Archive for March, 2008

OpenVPN, Slow Download, VMware ESX

Tuesday, March 4th, 2008

I just finally solved a horrible OpenVPN problem that I’ve been having for a while. The OpenVPN server is a VM running Fedora 8 under ESX Server 3.5.

When I would go to download a file over the VPN, it was very, very slow - about 128kbit/s instead of the 16mbit/s it should be. Interestingly enough, if I downloaded a file directly from the OpenVPN server, and not from a server on the LAN that OpenVPN serves, it would run at full speed, suggesting that the problem was somewhere in the kernel’s NAT system. Further weirding things out, uploads worked at full speed.

I tried every OpenVPN config option I could think of. I tried changing MTUs on every interface. I looked at the iptables logs, tcpdump, even strace. Despite all this, iperf showed perfect numbers, suggesting an ip fragmentation problem. Finally, I tried one more thing, which should not have made a difference, but it did.

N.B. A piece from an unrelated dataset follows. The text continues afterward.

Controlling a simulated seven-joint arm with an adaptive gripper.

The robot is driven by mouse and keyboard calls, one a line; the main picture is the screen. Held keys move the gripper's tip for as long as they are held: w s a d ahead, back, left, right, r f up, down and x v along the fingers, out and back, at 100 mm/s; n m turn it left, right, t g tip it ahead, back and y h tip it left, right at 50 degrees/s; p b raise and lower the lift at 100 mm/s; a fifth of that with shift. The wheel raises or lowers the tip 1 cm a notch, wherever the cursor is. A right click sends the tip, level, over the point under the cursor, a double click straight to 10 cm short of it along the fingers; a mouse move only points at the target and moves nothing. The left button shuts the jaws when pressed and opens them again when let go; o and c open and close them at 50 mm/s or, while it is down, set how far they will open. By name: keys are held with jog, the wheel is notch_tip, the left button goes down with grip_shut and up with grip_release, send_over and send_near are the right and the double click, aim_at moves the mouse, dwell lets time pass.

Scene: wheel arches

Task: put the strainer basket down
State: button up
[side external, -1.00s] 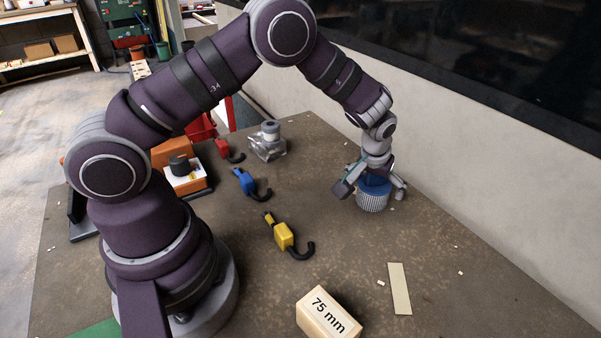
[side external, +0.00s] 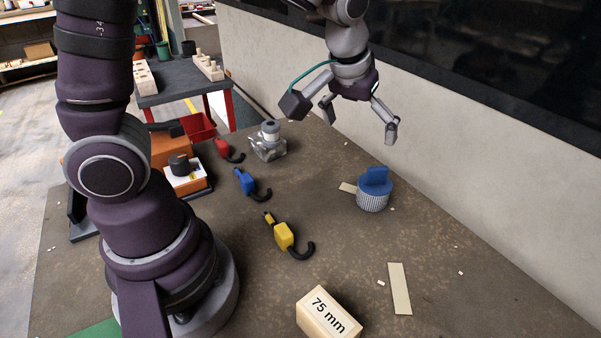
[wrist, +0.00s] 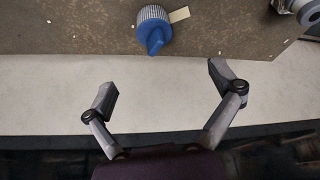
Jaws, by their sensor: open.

I changed the virtual hardware, for the ethernet adapters in the VM, from “enhanced vmxnet” to “flexible vmxnet”.

This should not have made a difference for a variety of reasons, but the most notable reason is the fact that the VMware tools were running on the VM. If you’ve got those tools running, it uses the virtual ethernet adapter in ‘enhanced vmxnet’ mode automatically. If you’re not running the tools, then the virtual ethernet adapter appears as some regular card that every OS has drivers for, in the event that you can’t run the tools. So in effect, the virtual hardware is exactly the same. The original option forced the card to run in ‘enhanced vmxnet’ mode only, this new option gives it a choice, but the tools pick ‘enhanced vmxnet’ anyway.

VMware’s networking support can be very strange at times. There is a huge bug in ESX 3.5 right now with regards to a certain ethernet chipset (”Intel Gigabit VT Quad Port Server Adapter”). You can’t run VLANs over an 802.3ad aggregated link (that’s when you use more than one ethernet port out of your switch in a sort of tunnel, adding redundancy and speed). If you do, traffic is randomly dropped. I get about 85% packet loss when I do that. So, my install currently does not use 802.3ad. VMware told me that it’s a known bug in their driver for this card, and that a fix will be included in the next patch. I reported this bug back in December and they still have not released a patch. And just a few weeks ago, they posted the bug to their knowledge base.

It seems like VMware’s support, as far as patches and updates go, has gradually become slower and slower since EMC bought them. If you want to make your fast, resilient company become super slow, sell to a gigantic faceless corporation. It’ll work every time.